I'm trying to use urllib2 to fetch webpage from a website. After I managed to log on and retrieve the page, I found out the page has some <script>.....</script> inside. How can I save the rendered the output (the complete content of the webpage, not the script)?
-
Are you saying you'd like to save the content of the page, after any included Javascript has been run?Matt Luongo– Matt Luongo2012-02-04 17:42:51 +00:00Commented Feb 4, 2012 at 17:42
-
Are you doing this for testing, screen-scraping for an application, or what?
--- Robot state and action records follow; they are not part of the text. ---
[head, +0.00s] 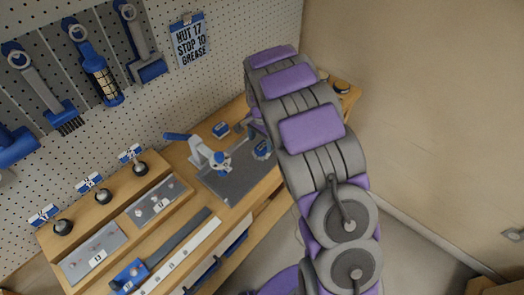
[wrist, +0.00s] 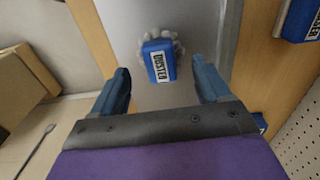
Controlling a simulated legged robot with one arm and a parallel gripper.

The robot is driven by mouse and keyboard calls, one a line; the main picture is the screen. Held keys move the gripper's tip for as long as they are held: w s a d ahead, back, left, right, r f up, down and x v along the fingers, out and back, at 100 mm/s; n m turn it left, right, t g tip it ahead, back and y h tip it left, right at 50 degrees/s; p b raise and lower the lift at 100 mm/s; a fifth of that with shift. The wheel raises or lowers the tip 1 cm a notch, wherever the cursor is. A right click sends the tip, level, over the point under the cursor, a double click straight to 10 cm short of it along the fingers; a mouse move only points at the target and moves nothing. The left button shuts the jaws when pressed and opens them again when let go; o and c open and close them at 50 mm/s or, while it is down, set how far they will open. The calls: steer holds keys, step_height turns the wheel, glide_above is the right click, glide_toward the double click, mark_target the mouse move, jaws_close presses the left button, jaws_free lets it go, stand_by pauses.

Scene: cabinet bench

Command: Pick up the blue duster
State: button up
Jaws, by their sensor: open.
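The blue duster (wrist: 158,60) lies on a grey plate (wrist: 185,100) in the wrist view. It is a blue block with a white label reading DUSTER and a pale fluffy fringe around one end. In the head view it shows as a small blue and white piece (head: 262,150) beside my arm. My gripper (wrist: 160,66) is open and empty, with one dark blue finger on each side of the duster in the picture. Neither finger visibly touches it. I cannot tell how far above it the fingers are. In the head view my arm mostly hides the gripper.
A similar labelled blue block (wrist: 300,20) lies on the wood at right; another view of a blue block is at the bench back (head: 221,129). A white and blue clamp-like device (head: 208,155) stands on the plate. Tools hang on the pegboard (head: 225,60).

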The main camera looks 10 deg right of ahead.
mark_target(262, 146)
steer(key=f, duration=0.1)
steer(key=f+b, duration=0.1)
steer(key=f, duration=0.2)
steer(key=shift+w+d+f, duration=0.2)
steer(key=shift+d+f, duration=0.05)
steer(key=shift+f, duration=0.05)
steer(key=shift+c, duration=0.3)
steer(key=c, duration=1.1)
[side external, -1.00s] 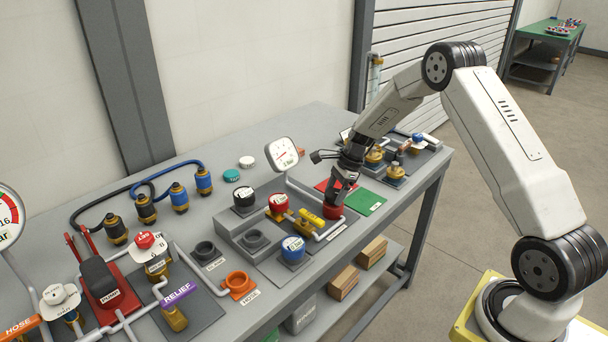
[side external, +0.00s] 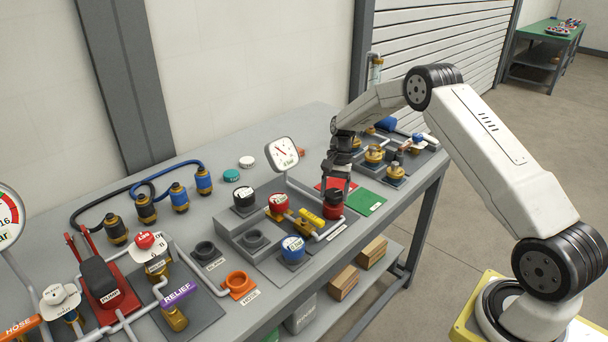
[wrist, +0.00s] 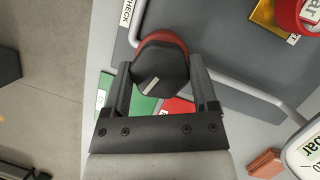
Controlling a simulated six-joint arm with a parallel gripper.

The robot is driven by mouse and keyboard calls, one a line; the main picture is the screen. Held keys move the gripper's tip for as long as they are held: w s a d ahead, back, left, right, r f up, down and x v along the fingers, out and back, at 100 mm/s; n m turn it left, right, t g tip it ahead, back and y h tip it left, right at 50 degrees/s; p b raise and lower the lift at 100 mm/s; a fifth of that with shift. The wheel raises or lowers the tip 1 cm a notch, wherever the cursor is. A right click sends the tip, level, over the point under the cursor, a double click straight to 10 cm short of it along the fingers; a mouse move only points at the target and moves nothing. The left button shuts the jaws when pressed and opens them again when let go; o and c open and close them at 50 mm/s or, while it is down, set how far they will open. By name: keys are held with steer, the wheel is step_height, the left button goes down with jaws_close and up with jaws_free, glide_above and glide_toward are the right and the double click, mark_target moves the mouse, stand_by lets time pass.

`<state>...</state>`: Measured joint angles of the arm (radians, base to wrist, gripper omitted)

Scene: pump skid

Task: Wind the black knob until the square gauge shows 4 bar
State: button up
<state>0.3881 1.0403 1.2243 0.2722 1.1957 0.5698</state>
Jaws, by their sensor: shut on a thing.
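The black knob (wrist: 160,68) sits on a red round base (side external: 333,207) at the right of the pump skid. My gripper (wrist: 163,64) is shut on the knob, one finger on each side, and it points down at it in the side view (side external: 336,187). The knob is mostly hidden by the fingers in the side view. The square gauge (side external: 284,153) stands on a pipe left of and behind the knob. Only the gauge's edge (wrist: 308,148) shows in the wrist view.
A green plate (side external: 365,202) and a red plate lie beside the knob. Brass fittings (side external: 374,154) stand to the right.

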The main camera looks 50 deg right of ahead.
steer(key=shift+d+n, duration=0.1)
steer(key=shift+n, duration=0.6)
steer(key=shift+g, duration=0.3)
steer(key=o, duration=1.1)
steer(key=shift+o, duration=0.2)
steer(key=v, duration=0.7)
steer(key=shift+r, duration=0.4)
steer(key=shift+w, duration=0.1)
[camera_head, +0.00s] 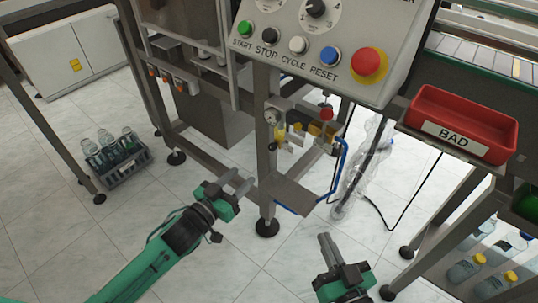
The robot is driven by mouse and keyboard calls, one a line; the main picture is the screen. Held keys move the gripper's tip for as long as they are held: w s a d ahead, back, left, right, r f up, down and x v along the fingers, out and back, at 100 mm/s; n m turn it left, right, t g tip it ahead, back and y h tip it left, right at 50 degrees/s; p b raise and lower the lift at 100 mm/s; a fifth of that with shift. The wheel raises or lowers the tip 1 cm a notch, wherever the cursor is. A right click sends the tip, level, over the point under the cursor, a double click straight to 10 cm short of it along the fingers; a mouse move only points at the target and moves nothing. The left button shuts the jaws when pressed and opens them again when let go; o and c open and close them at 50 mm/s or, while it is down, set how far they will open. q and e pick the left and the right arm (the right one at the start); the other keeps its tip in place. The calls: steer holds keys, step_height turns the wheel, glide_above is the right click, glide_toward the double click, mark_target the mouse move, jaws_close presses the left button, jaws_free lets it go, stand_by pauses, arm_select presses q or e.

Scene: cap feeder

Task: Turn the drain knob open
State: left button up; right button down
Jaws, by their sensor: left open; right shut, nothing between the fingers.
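A small pneumatic unit sits on the machine's front post, with a round gauge (270,117), a red knob (327,114) and several small yellow parts (280,135). Which part is the drain knob I cannot tell; it is too small or hidden. My left gripper (239,182) is open and empty, below and left of this unit, apart from it in the picture. My right gripper (325,241) is shut and empty, pointing up, below the unit and right of the post's foot.
A grey plate (288,194) juts out below the unit, beside a blue hose (340,160). The control panel (290,55) overhangs above. A red BAD tray (462,118) is at right. A bottle crate (125,172) stands on the floor at left.

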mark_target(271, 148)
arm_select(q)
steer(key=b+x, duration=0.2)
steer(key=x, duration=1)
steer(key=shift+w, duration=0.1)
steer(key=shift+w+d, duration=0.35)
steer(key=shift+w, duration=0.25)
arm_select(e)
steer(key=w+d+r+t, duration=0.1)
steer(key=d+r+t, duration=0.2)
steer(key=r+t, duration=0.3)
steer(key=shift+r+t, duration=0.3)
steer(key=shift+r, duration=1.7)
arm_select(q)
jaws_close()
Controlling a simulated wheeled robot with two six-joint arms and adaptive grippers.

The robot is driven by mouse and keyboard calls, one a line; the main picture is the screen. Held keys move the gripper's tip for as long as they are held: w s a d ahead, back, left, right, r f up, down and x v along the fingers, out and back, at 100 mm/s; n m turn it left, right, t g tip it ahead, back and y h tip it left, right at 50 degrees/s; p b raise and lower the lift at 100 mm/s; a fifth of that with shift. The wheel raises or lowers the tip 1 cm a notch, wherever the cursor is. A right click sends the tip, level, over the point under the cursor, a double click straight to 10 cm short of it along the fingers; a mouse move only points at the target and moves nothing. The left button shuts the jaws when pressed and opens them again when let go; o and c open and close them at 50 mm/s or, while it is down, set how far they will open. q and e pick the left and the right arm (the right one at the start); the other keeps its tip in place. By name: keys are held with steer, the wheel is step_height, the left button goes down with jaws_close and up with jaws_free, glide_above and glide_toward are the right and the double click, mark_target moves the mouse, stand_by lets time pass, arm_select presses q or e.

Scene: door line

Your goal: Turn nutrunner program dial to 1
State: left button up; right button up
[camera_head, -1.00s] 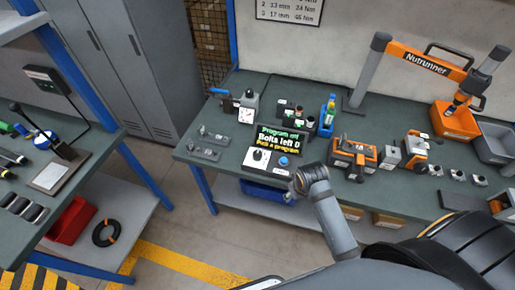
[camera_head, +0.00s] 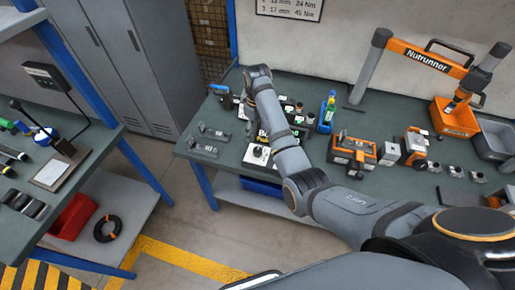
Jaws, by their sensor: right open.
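The nutrunner controller (camera_head: 249,163) is a white panel with a dark knob, the program dial (camera_head: 258,152), near the bench's front edge. Which number the dial points at is too small to read. Its black display is mostly covered by my right arm, so only a sliver of green text shows. My right gripper (camera_head: 250,112) is open, behind and above the display. It is small and partly hidden by my own wrist, and I see nothing held in it. It looks apart from the dial. My left gripper is not in view.
Small metal fixtures (camera_head: 205,150) lie left of the controller.

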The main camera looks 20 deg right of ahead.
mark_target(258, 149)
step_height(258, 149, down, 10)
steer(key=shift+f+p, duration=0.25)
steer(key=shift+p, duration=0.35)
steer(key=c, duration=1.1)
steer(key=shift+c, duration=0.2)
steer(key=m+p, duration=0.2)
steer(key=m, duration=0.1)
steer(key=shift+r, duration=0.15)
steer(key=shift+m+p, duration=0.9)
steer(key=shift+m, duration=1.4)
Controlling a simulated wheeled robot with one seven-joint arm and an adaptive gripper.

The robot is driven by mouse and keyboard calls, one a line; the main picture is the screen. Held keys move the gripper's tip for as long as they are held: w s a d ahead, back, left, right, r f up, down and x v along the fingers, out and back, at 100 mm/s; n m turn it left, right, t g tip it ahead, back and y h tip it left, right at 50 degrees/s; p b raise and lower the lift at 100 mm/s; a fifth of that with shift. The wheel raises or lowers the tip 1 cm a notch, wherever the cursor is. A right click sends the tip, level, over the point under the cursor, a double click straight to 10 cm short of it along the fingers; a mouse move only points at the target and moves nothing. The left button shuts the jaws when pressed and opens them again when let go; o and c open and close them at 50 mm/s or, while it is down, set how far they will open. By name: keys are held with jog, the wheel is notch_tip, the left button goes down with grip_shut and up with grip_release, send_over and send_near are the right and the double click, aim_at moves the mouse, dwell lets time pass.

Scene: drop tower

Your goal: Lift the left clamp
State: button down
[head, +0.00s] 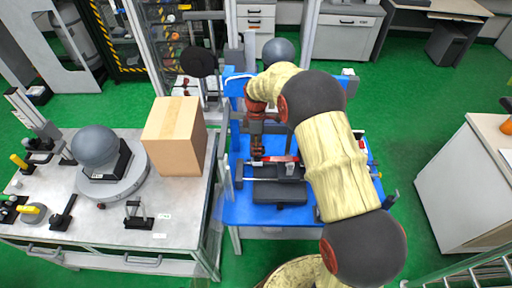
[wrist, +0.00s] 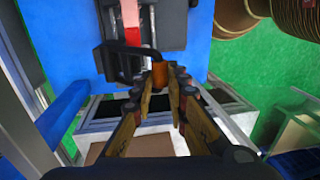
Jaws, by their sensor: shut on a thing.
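My gripper (wrist: 160,80) is shut on an orange grip (wrist: 158,70) in the wrist view. The orange grip sits at the end of a bent black lever (wrist: 118,46), which I take to be the left clamp. The lever lies beside a dark grey fixture (wrist: 158,28) with a red strip on the blue table. In the head view my gripper (head: 257,152) is at the left side of the fixture (head: 278,190). There the clamp is too small and covered to make out clearly.
The blue table (head: 250,215) carries the fixture. To its left a grey workbench (head: 105,215) holds a wooden block (head: 176,136), a grey sphere (head: 95,145) on a round base and several small clamps. An upright metal frame stands between the two.

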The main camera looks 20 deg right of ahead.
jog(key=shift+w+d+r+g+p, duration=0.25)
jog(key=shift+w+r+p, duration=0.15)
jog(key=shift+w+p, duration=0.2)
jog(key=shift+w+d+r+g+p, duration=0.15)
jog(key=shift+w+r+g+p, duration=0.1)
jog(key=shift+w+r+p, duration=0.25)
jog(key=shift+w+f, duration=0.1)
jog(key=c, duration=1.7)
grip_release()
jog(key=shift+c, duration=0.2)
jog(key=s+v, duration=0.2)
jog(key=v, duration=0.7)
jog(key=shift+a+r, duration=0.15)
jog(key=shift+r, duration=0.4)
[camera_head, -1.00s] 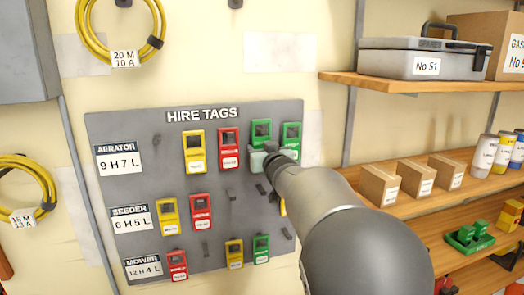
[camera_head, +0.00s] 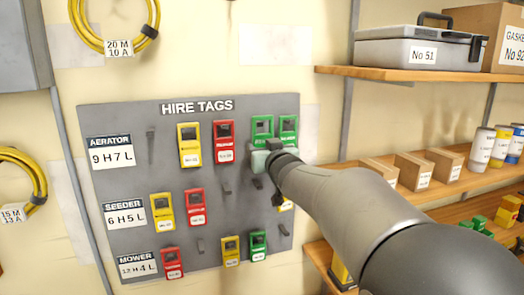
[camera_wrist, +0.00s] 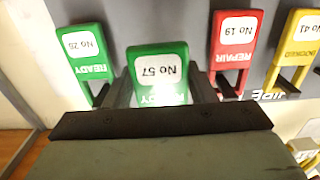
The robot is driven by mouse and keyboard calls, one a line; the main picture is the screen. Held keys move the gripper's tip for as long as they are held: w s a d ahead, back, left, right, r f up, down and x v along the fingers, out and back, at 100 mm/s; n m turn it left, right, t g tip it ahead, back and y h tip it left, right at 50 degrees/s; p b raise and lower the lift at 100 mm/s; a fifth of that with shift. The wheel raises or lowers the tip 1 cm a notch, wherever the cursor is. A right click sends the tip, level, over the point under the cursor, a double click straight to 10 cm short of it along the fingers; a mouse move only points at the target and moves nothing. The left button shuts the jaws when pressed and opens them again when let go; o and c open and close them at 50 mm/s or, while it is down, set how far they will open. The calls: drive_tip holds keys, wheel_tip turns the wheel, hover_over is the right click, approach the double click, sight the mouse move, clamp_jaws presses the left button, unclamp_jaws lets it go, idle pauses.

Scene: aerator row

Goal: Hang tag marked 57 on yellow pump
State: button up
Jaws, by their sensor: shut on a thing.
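The green READY tag marked No 57 (camera_wrist: 158,72) is between the fingers of my gripper (camera_wrist: 155,92) in the wrist view, upside down there. In the head view the green tag (camera_head: 262,126) is in the top row of the board, close beside another green tag (camera_head: 288,126). My gripper (camera_head: 262,155) is shut on the No 57 tag at its lower part. Whether the tag is still on its hook is hidden. No yellow pump can be made out for sure; a yellow thing (camera_head: 343,272) shows partly behind my arm at the lower right.
The grey HIRE TAGS board (camera_head: 112,185) carries several yellow, red and green tags and some bare hooks. Red tag No 19 (camera_wrist: 235,38) and green tag No 28 (camera_wrist: 84,50) flank my gripper. Shelves (camera_head: 345,72) with boxes and a toolbox (camera_head: 418,50) stand at the right.

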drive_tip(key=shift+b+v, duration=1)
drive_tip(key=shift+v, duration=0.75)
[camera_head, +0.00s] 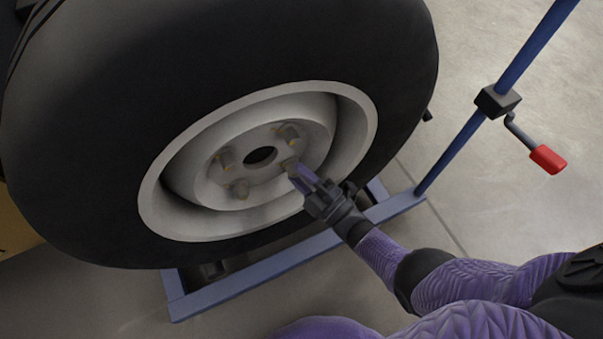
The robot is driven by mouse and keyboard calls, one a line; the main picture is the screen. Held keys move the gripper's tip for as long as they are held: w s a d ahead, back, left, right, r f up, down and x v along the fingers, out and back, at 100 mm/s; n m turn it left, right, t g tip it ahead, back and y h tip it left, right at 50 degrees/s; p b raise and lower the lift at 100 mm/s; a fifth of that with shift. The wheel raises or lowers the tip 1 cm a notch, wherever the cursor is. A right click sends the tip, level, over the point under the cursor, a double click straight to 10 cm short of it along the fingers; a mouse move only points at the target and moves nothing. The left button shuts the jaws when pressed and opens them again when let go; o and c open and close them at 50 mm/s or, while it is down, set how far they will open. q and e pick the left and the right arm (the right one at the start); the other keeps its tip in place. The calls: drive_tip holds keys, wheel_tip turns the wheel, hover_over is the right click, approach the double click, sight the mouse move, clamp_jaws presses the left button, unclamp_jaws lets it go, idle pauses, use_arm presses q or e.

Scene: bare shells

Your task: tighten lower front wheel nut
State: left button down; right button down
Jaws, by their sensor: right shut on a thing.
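A large black tyre (90,120) on a pale grey wheel rim (165,205) fills the left and middle of the head view. Several brownish nuts sit around the dark hub hole (260,157), among them an upper-left nut (226,157), an upper-right nut (287,132) and a lower-left nut (240,187). My right gripper (298,175) reaches in from the lower right and is shut on the lower right nut (289,164). The fingers partly hide that nut. My left gripper is not in view.
A blue stand (245,281) lies under the wheel. Its blue post (535,45) rises at the right with a black clamp (497,101) and a red-handled crank (547,159). Bare concrete floor (480,210) is free at the right.

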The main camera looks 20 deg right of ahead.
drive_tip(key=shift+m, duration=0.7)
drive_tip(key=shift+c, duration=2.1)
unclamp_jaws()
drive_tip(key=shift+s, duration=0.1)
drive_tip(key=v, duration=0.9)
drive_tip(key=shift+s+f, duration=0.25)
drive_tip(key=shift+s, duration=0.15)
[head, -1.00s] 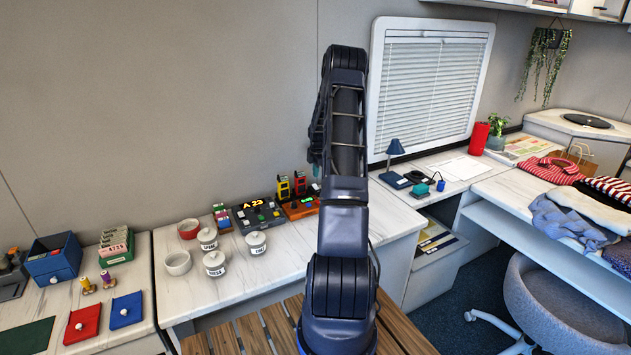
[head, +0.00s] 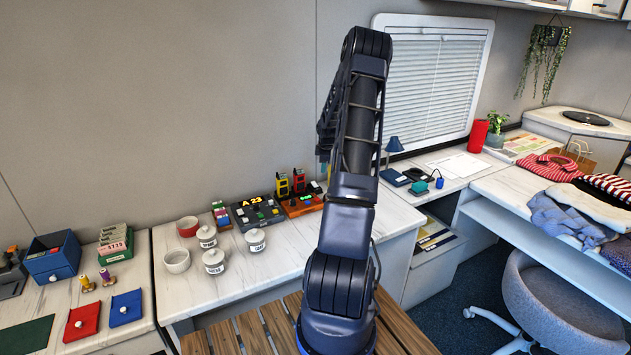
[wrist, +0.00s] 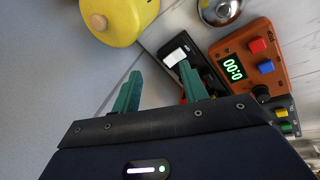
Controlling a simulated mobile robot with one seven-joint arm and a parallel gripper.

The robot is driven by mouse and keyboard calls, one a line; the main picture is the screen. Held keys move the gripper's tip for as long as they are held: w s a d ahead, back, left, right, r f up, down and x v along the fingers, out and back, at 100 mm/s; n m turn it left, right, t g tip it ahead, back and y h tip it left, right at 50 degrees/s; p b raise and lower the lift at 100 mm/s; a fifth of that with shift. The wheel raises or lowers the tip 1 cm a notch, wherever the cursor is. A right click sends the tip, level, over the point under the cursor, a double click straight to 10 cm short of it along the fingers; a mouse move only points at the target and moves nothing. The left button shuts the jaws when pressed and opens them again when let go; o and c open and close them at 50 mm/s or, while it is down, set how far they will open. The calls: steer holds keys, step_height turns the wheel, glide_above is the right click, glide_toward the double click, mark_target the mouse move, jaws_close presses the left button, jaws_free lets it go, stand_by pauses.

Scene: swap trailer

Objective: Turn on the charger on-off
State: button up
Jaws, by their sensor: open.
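My gripper (wrist: 160,85) shows in the wrist view with its two teal fingers apart and nothing between them. Just beyond the right finger is a black box with a white rocker switch (wrist: 175,57), which may be the charger on-off; part of the box is hidden by that finger. I cannot tell which way the rocker is set, or whether the finger touches the box. In the head view, a yellow handset (head: 283,185) and a red handset (head: 299,183) stand at the back of the counter, probably in the charger. My gripper is not clearly visible there.
An orange timer (wrist: 231,50) with a lit display and coloured buttons sits right of the black box. A grey button panel (head: 257,214) and white jars (head: 214,261) stand farther left.

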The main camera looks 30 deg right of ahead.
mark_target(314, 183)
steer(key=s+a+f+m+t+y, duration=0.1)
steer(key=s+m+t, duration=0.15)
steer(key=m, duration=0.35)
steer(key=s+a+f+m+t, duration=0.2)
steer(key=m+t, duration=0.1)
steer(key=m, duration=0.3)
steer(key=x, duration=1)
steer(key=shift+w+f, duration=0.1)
In general, with JavaScript it's the browser that creates the page content, so you need a real browser to duplicate that...Bill Gribble– Bill Gribble2012-02-04 17:44:32 +00:00Commented Feb 4, 2012 at 17:44
-
@MattLuongo Yes, I'm trying to pull some of my personal message from a website which doesn't offer an API.Terry Shi– Terry Shi2012-02-04 17:47:32 +00:00Commented Feb 4, 2012 at 17:47
Add a comment
|
2 Answers
I'd also like to mention pywebkitgtk (which I've been using a lot lately as an embedded browser), and Selenium.
1 Comment
Terry Shi
Selenium with an actual browser driver is very useful, can mimic most human interactions.